**Problem to work on**. Set down the material exactly as given, please, from its first line through the line that includes "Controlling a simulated".

**** Supplied information ****

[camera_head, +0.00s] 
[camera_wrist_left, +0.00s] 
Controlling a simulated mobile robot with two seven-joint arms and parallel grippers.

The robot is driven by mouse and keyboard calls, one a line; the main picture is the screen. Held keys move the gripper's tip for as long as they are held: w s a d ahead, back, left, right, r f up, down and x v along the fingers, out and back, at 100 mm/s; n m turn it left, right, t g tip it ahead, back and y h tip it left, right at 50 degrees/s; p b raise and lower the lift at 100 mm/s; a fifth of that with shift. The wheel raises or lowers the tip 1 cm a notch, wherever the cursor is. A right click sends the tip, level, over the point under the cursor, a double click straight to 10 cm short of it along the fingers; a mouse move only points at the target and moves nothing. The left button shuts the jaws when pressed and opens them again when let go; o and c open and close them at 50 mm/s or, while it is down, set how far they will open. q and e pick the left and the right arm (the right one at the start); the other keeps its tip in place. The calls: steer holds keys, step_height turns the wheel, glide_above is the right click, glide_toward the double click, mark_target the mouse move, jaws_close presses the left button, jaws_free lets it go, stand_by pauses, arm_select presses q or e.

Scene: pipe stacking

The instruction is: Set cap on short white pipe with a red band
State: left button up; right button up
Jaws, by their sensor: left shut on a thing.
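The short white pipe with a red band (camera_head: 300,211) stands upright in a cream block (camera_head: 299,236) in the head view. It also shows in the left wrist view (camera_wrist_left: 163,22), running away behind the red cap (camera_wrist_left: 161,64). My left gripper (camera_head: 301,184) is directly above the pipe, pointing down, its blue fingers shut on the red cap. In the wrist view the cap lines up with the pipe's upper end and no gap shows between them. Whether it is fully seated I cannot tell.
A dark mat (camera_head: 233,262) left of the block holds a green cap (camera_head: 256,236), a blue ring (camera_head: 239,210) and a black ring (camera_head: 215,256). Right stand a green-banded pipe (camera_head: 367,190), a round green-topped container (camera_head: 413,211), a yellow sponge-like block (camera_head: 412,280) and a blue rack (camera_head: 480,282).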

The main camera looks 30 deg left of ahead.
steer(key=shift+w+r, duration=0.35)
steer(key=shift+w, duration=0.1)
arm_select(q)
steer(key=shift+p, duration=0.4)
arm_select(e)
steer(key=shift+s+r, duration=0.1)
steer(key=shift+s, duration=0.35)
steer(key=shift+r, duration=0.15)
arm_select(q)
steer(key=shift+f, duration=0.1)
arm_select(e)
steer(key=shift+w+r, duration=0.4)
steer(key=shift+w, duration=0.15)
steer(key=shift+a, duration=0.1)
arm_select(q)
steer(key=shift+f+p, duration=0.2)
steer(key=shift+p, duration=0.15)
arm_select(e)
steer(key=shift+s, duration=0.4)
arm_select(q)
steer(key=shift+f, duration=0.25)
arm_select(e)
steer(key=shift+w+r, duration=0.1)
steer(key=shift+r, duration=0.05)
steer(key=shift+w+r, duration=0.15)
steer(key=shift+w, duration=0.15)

****

**Final result**.
[camera_head, +0.00s] 
[camera_wrist_left, +0.00s] 
Controlling a simulated mobile robot with two seven-joint arms and parallel grippers.

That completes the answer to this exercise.